El-Macelie, son frère, se souviendra du seul conseil de son père face à l’inéluctable : « Ne te désolidarise jamais de tes camarades et reste toujours du côté de la majorité ». Président du Conseil du gouvernement au 16 juin 1972, sénateur à la place au 8 avril 1973, son père deviendra le premier chef d’Etat comorien, un mois après la proclamation de l’indépendance. On dira que les chiens ne font pas de chats. Mais la solidarité de cette jeunesse rassemblée face à l’adversité relève d’une audace, qui, jamais, ne se renouvèlera, avec autant de force, dans l’histoire des luttes aux Comores. Sans doute, parce que les principaux leaders de cette grève, à quelques exceptions près, ont vite rejoint les fossoyeurs de la nation comorienne. Où sont passées les figures de Moustoipha Saïd Cheikh et de Mohamed Saïd Abdallah Mchangama, pour ne citer que ceux-là ? L’écrivain Mohamed Toihir se souvient que ce dernier reste celui qui a subi le plus de sanctions pénales à l’époque. On ne peut s’empêcher de poser cette question. Le janvier 1968 comorien s’est exprimé bien avant toutes les révolutions, signalées dans le monde, cette année-là. Mais il y a comme un hiatus entre les insurgés de l’époque, dont les yeux s’ouvraient soudainement sur la répression coloniale, et ce qu’ils sont devenus par la suite.

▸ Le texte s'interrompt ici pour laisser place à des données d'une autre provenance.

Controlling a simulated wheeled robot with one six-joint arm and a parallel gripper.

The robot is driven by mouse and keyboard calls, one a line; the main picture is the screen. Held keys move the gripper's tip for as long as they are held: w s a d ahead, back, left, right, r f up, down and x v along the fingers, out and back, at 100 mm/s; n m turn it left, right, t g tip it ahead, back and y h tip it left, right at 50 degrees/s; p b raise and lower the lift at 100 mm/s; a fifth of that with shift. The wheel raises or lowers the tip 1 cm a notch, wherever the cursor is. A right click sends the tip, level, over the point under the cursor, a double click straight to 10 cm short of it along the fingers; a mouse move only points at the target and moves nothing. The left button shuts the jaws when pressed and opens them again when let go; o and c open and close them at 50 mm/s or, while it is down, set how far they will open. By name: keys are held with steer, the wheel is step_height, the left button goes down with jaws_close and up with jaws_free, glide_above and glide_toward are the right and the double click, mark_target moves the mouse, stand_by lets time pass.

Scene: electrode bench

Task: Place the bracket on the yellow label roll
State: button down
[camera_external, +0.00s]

La vidéo de l’expo au Palais du peuple sur les événements de 1968.
Ce que ne dit pas assez le livre (mais était-ce le seul but ?), c’est l’espérance suscitée par les meneurs de cette grève. Car, aussitôt après, ils s’emparent des rênes de l’ASEC, la puissante organisation des étudiants comoriens en France. Avec un discours sans concession sur l’émancipation à venir. De 1968 naîtra la ferveur du msomo wa nyumeni et la puissance du Front démocratique, qui verra, paradoxalement, s’éteindre, des années plus tard, toute idée de lutte, malgré ses propres velléités contre la féodalité, les mercenaires et le monde néolibéral. Dans les différents témoignages retenus par l’ouvrage, il y a cette phrase de Mohamed Soidik, élève de troisième en 1968, qui cite son père face à l’ami gendarme : « Décidément, les enfants comoriens sont terribles. Il paraît que maintenant ils sont allés en France pour semer le désordre ». Celui-ci faisait allusion aux événements de 1968, mais en France. Il aurait été intéressant de lire certains témoignages, qui ne figurent pas dans le livre. Celui de feu Ahmed Saïd Youssouf, qui, fidèle aux idéaux de sa jeunesse, regrettait amèrement ce qui lui semblait être la « trahison des clercs », en repensant à ce que sont devenus les leaders de ce mouvement. On voit justement apparaître son père au début du livre, pleurant dans les décombres, à la recherche du corps de sa femme, elle aussi victime du crash.
Mais évoquer les disparus est peut-être un peu trop facile. On note que manque à l’appel le témoignage d’un homme que l’opinion trouve pourtant avisé. Le journaliste le plus intransigeant qu’ait connu ce pays : Aboubacar M’changama. Fondateur de l’Archipel – premier journal officiellement indépendant de cet espace – M’changama est encore vivant de nos jours. L’ouvrage de Mbaye Toyb le présente, surtout, comme étant parmi les meneurs de 1968. A défaut d’un regard d’historien sur les événements, Mbaye Toyb aurait pu interroger cet éminent journaliste que la peur du pouvoir n’a jamais plié. Mais peut-être n’aurait-il pas accepté de témoigner, vu qu’il a passé ces 30 dernières années à décrypter la défection collective vécue par toute cette génération. Force est de reconnaître que tout se passe comme si cette période ne devait mériter que des hommages en retour. L’ouvrage du Dr Toyb cite les héros comme ce valeureux Ismael Badoro et s’en prend aux traîtres de 1968, sans vraiment les citer. Pourquoi ne parle-t-il pas aussi des déceptions de l’après 1968 ? Il aurait pu en tracer la perspective. Il appartiendrait aux historiens, ensuite, de nous dire ce qu’il en est. 1968 n’a pas eu que du bon. Il a aussi révélé des figures politiques que beaucoup, de nos jours, regrettent d’avoir connu, même si ce fut dans un passé plus récent.
Med
[1] Komedit.
[2] Mouvement de libération nationale, animé notamment par Moilim Abdou Bacar Bwana depuis Dar Es Salam.
[3] Parti socialiste des Comores, qui emboîte le pas au discours du Molinaco.